Despite the fact that theater was the first art form to be examined in depth by Western philosophers, it has not received a great deal of attention by contemporary philosophers of art. Essays on literature, music, and cinema are more likely to appear in journals such as the British Journal of Aesthetics and The Journal of Aesthetics and Art Criticism than are articles on theater. But with the publication of Paul Woodruff's The Necessity of Theater: The Art of Watching and Being Watched, James Hamilton's The Art of Theater and the recent anthology Staging Philosophy, edited by David Zucker Saltz and David Krassner, the tide seems to be turning. Philosophers are interested in theater again. Perhaps some lovers of theater may regard this as bad news, recalling what Plato, Augustine, and Rousseau attempted to do to theater. But contemporary philosophers of theater belong more to the school of Aristotle than to that of Plato.

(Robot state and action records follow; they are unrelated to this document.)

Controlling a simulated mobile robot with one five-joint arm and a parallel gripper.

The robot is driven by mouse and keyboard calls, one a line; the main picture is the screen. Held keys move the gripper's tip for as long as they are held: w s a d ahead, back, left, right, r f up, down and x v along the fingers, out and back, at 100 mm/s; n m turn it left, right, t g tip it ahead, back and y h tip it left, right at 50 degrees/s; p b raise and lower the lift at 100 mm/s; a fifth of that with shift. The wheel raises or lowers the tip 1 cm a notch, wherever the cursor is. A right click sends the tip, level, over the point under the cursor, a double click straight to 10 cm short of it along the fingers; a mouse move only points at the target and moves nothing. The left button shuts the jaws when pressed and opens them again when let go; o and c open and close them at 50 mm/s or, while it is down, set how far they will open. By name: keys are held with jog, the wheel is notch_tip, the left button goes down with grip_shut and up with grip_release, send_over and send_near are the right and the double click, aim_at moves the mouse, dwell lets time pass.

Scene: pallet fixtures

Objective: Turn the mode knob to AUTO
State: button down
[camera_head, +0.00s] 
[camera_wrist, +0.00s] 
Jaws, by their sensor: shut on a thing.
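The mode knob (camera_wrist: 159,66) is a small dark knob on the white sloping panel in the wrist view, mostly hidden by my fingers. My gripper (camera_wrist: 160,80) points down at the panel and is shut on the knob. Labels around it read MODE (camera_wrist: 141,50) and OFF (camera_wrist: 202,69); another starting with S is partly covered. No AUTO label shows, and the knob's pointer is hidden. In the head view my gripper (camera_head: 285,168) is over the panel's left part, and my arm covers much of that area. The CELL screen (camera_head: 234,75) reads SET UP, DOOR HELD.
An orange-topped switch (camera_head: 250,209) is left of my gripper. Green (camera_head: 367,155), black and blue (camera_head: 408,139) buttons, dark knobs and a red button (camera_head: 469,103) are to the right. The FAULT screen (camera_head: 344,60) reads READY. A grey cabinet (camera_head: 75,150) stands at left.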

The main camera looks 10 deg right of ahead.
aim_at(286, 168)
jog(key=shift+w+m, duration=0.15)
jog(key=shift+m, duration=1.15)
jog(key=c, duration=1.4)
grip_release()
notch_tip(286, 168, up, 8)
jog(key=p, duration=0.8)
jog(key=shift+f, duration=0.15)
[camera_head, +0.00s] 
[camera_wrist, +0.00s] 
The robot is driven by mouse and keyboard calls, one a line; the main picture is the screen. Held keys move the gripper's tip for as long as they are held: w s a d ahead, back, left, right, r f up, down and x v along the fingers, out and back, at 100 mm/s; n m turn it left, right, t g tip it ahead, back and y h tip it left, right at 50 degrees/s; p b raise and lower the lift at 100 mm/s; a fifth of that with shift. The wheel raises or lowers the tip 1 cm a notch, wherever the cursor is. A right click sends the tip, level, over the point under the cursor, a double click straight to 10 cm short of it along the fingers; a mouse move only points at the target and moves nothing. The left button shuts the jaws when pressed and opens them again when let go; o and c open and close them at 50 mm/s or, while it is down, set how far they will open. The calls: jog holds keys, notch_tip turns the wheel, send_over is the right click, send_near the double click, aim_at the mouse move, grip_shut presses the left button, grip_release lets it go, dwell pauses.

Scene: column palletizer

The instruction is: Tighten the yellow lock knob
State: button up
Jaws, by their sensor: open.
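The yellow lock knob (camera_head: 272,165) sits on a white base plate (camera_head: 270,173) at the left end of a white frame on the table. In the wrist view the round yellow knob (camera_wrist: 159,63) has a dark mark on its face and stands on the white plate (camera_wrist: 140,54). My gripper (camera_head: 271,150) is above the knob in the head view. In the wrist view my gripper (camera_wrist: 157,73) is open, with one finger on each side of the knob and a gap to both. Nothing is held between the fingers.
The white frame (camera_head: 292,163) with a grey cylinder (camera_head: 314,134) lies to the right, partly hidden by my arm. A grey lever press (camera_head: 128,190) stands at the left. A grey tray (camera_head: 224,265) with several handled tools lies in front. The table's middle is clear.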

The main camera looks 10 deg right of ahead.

Of these recent contributions to the philosophy of theater, Paul Woodruff's book is the one that most resembles Aristotle's Poetics, especially in terms of its analyses of plotting, characterization, conflict, choice, and mimesis. This is maybe no surprise, since Paul Woodruff is not only a professor of philosophy, but also a professor of classics at the University of Texas at Austin. [End Page 435]

One thing that is immediately striking about The Necessity of Theater is the elegance of its intellectual design. Woodruff begins with the hypothesis that theater is the art by which human beings make or find human action worth watching in measure time and place. That is, theater is art of being watched and watching. This distinction between being watched and watching, then, provides Woodruff with the means to, on the one hand, examine the elements that go into making theater, and, on the other hand, the elements that go into watching or appreciating theater.

Creating theater involves making something worth watching—something that will hold the audience's attention. What sorts of things command our attention? Human action, notably as it is organized in terms of a plot which Woodruff, like Aristotle, emphasizes must be of a magnitude sufficient to be cognitively manageable. Since actions require choices, Woodruff follows his analysis of plot, naturally enough, with a discussion of the choices that give rise to those actions for much the same reason that Aristotle includes dialogue as one of the components of tragedy.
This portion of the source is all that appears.